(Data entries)

>>

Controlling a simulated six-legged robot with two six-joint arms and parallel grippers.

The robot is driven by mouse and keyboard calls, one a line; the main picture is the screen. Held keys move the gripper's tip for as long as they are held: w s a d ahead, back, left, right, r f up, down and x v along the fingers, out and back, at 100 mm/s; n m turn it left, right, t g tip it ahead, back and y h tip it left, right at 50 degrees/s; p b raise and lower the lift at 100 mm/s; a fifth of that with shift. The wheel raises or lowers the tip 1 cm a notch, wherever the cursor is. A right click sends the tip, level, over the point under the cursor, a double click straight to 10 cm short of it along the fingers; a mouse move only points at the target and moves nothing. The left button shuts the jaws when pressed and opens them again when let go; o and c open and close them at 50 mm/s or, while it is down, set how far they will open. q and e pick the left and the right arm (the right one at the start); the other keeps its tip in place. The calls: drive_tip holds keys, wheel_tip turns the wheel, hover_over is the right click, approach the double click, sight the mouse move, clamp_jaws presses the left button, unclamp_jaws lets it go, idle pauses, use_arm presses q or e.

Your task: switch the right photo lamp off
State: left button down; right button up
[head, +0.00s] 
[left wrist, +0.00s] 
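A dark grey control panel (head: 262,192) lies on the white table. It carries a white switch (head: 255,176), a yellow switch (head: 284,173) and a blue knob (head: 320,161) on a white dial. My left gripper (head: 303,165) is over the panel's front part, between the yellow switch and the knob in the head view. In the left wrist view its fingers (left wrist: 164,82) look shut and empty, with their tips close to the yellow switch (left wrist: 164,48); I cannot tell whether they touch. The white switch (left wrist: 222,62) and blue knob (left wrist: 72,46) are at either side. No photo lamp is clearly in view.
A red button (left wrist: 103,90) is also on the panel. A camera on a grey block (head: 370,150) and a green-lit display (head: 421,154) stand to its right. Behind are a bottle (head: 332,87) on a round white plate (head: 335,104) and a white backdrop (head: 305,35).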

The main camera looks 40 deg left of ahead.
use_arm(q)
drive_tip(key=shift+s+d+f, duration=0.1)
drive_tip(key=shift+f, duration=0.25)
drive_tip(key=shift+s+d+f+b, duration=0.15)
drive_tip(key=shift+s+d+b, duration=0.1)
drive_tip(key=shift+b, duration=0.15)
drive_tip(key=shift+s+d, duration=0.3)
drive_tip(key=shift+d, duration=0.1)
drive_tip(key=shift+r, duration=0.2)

<<
>>

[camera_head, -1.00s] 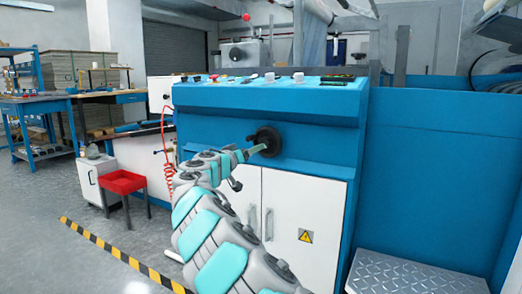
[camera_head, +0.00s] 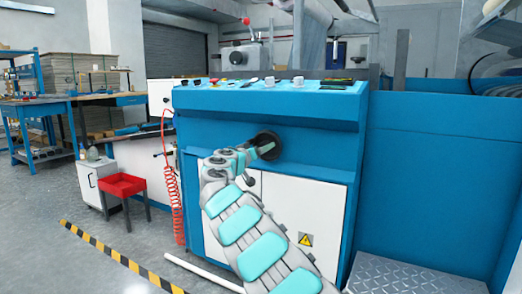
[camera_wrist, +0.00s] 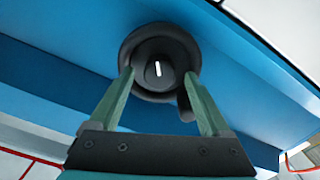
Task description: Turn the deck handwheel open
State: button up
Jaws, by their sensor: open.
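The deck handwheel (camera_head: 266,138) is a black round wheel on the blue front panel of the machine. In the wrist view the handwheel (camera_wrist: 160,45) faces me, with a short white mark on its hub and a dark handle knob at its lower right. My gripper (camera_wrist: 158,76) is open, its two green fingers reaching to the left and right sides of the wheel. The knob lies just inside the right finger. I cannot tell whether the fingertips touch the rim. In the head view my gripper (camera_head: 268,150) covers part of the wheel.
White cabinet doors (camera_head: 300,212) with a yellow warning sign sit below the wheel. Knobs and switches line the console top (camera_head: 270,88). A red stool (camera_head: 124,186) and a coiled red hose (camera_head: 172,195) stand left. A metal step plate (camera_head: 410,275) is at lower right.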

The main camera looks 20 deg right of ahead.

<<
>>

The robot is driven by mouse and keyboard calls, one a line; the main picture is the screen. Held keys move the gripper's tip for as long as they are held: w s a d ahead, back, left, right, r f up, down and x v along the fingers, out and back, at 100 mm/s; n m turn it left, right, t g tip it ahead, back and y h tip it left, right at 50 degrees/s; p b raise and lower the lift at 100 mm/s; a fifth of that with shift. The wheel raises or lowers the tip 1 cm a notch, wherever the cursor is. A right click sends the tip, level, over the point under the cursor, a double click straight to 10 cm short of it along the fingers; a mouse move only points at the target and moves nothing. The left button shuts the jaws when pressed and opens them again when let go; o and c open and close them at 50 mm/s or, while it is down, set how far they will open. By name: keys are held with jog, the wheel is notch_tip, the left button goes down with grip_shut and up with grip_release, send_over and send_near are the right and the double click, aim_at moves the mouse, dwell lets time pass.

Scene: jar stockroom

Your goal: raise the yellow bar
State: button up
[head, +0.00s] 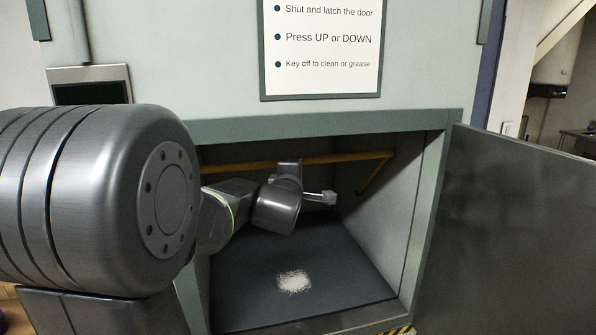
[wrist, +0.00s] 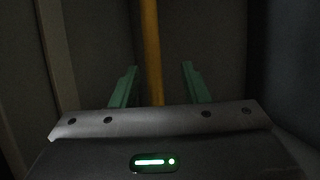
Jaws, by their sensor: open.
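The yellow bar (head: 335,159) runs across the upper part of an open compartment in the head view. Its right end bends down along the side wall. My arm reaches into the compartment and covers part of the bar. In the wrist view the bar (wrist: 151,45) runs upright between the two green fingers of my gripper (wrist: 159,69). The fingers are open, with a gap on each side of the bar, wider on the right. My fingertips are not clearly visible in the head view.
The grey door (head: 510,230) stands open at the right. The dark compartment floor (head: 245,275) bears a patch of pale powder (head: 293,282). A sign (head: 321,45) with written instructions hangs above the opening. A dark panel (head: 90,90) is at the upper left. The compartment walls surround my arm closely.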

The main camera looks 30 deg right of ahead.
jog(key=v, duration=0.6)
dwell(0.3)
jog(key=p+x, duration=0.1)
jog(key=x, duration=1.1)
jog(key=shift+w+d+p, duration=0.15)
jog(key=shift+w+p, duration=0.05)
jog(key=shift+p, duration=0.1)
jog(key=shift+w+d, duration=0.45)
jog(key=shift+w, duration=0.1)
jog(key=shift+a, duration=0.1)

<<

### Set problem:
Keep to the stretch from the line containing "[camera_head, +0.00s]" through the line containing "The main camera looks 20 deg right of ahead.", both ends included, and copy it exactly from the listing above, minus the pictures.

### Answer to the task:
[camera_head, +0.00s] 
[camera_wrist, +0.00s] 
Task description: Turn the deck handwheel open
State: button up
Jaws, by their sensor: open.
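The deck handwheel (camera_head: 266,138) is a black round wheel on the blue front panel of the machine. In the wrist view the handwheel (camera_wrist: 160,45) faces me, with a short white mark on its hub and a dark handle knob at its lower right. My gripper (camera_wrist: 158,76) is open, its two green fingers reaching to the left and right sides of the wheel. The knob lies just inside the right finger. I cannot tell whether the fingertips touch the rim. In the head view my gripper (camera_head: 268,150) covers part of the wheel.
White cabinet doors (camera_head: 300,212) with a yellow warning sign sit below the wheel. Knobs and switches line the console top (camera_head: 270,88). A red stool (camera_head: 124,186) and a coiled red hose (camera_head: 172,195) stand left. A metal step plate (camera_head: 410,275) is at lower right.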

The main camera looks 20 deg right of ahead.

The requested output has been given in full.